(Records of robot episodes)
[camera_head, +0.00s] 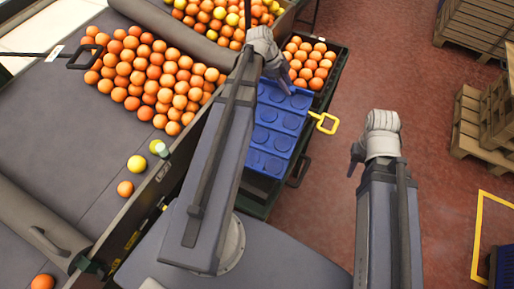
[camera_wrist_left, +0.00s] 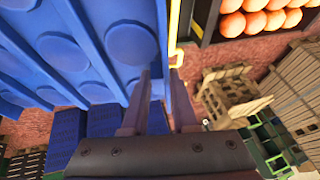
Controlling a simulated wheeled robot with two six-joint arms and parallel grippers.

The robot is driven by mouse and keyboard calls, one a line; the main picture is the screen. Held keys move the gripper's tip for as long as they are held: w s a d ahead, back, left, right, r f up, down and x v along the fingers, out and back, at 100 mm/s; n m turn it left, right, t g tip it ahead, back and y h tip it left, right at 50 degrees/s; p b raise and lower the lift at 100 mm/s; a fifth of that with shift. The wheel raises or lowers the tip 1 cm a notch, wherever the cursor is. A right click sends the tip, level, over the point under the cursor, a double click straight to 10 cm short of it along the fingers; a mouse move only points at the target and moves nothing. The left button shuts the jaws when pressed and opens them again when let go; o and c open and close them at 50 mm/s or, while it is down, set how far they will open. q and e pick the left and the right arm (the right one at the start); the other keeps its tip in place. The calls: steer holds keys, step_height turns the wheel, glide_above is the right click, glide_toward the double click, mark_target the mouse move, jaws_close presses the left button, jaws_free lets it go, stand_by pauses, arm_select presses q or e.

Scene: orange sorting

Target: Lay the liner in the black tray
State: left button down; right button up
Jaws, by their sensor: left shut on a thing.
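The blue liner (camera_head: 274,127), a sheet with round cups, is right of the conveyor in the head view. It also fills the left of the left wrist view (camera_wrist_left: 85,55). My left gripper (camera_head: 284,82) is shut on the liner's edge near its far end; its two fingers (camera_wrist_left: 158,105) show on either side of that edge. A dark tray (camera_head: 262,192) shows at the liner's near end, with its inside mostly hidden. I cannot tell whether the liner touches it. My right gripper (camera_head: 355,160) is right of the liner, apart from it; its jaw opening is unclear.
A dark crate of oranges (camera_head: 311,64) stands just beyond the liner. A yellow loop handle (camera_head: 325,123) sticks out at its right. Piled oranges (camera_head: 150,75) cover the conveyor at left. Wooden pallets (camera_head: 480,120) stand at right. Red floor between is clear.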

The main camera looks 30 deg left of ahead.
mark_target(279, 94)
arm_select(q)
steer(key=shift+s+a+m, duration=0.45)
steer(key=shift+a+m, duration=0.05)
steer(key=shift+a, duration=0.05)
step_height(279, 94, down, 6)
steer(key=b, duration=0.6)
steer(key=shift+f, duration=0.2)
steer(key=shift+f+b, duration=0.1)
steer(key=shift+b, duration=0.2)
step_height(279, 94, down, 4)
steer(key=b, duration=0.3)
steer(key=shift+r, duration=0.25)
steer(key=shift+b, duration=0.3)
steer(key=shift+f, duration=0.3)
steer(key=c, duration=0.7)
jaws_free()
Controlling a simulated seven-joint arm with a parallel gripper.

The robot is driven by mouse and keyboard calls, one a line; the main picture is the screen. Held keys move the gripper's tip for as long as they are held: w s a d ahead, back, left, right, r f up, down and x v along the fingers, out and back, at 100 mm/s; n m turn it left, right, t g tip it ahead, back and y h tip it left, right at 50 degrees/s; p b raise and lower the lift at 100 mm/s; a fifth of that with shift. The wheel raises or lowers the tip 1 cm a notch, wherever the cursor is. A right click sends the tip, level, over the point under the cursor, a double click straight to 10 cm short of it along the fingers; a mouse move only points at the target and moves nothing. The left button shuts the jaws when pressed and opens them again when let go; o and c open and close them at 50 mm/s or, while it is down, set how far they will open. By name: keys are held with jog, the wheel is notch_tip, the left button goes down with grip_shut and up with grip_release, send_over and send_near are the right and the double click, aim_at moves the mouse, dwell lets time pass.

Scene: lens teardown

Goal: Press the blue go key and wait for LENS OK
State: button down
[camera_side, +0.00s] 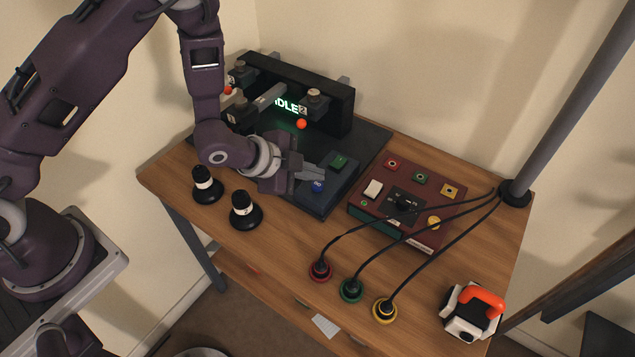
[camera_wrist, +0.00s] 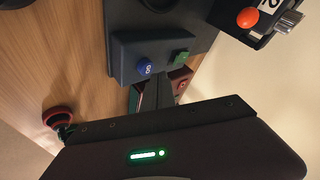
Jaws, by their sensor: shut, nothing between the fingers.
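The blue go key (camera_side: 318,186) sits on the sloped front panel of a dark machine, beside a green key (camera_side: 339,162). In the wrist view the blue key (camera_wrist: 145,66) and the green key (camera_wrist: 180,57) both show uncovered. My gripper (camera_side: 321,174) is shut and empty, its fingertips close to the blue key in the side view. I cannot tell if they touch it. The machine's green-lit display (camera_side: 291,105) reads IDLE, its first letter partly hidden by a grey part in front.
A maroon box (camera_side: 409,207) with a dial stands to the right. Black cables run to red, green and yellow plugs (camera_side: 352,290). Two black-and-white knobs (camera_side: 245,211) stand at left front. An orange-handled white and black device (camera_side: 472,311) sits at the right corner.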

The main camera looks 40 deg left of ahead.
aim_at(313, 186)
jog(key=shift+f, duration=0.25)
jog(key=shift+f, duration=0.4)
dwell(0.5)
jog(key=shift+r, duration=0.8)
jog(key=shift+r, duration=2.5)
==
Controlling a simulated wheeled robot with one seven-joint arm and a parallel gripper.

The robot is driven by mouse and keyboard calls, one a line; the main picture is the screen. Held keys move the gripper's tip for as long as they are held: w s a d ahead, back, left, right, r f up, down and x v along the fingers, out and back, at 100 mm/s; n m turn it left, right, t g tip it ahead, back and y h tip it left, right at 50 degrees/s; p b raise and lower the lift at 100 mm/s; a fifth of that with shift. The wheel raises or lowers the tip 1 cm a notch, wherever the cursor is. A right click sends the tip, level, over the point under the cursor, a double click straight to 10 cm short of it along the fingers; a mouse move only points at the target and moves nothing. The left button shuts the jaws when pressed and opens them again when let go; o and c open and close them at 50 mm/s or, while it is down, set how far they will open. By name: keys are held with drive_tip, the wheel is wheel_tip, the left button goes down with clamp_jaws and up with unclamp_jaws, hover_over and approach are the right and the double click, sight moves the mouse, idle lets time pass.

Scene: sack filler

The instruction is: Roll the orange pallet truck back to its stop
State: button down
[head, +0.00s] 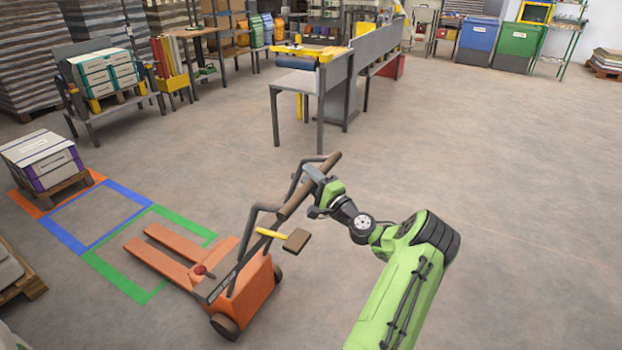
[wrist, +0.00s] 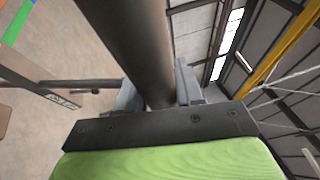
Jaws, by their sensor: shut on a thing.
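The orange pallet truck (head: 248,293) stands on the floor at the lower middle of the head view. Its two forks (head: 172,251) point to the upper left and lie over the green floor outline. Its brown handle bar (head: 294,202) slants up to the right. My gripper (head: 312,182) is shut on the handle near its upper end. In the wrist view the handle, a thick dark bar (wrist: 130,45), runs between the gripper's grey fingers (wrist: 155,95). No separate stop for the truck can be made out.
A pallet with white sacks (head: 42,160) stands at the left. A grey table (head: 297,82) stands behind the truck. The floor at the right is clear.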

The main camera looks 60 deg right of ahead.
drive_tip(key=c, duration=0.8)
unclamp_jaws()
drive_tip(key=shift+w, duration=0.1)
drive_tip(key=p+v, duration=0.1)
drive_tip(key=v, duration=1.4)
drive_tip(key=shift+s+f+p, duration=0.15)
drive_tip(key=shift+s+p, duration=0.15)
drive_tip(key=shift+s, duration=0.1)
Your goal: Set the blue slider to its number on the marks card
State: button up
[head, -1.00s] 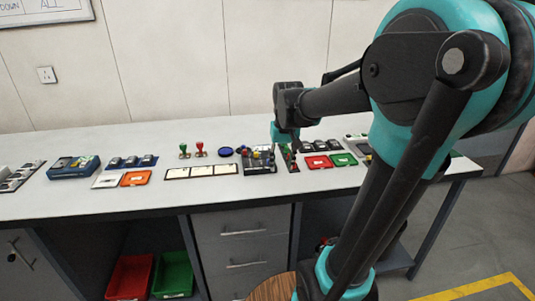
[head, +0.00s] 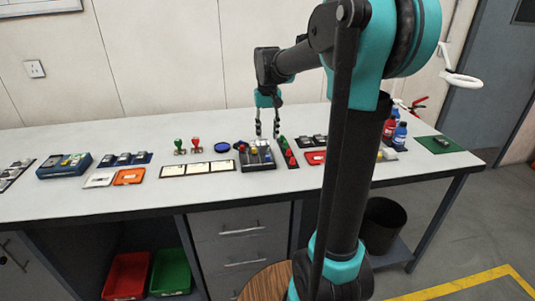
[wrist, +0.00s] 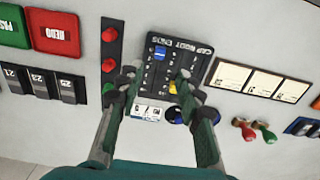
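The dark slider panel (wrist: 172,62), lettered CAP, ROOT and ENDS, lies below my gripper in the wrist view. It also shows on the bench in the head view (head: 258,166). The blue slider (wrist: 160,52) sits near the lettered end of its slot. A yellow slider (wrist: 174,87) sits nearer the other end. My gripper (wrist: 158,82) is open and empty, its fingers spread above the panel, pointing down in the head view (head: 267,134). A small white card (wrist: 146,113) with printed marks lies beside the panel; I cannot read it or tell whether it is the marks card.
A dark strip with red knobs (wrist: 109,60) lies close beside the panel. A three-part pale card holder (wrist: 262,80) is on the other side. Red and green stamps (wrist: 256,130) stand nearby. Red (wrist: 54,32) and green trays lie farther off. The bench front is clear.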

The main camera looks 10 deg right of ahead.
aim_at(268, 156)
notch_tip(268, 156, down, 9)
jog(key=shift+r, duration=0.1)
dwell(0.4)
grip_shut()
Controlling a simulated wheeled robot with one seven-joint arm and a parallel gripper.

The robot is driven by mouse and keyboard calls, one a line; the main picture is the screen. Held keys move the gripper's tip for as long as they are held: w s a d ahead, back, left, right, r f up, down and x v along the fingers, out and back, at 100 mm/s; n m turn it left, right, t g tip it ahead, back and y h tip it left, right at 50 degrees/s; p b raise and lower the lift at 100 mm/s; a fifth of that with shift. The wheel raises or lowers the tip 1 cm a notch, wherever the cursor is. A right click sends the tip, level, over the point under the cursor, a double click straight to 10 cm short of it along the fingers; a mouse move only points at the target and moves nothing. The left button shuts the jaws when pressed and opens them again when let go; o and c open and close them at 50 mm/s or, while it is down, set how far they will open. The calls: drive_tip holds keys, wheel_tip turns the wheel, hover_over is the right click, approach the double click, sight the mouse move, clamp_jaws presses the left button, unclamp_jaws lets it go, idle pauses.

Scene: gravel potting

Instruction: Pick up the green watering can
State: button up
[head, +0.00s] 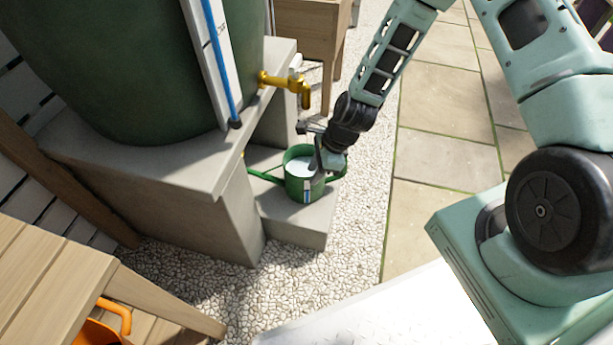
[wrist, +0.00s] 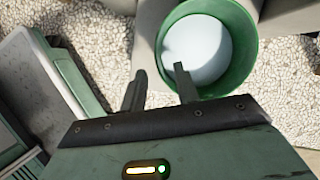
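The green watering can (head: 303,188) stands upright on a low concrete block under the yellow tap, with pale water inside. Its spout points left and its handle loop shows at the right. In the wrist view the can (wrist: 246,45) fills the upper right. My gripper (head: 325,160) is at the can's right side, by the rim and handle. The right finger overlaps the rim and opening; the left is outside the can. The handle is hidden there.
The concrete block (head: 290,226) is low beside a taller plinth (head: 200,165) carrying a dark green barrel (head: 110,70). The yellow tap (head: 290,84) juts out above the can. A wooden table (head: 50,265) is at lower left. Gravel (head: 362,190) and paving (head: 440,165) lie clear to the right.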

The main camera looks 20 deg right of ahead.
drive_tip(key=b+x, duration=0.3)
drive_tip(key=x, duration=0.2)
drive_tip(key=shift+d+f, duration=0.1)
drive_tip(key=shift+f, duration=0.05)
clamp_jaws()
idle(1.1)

WHAT THE EXERCISE ASKS:
Find every line in the records above that holds the word "simulated", and copy each one.

EXERCISE RESULT:
Controlling a simulated wheeled robot with two six-joint arms and parallel grippers.
Controlling a simulated seven-joint arm with a parallel gripper.
Controlling a simulated wheeled robot with one seven-joint arm and a parallel gripper.
Controlling a simulated wheeled robot with one seven-joint arm and a parallel gripper.

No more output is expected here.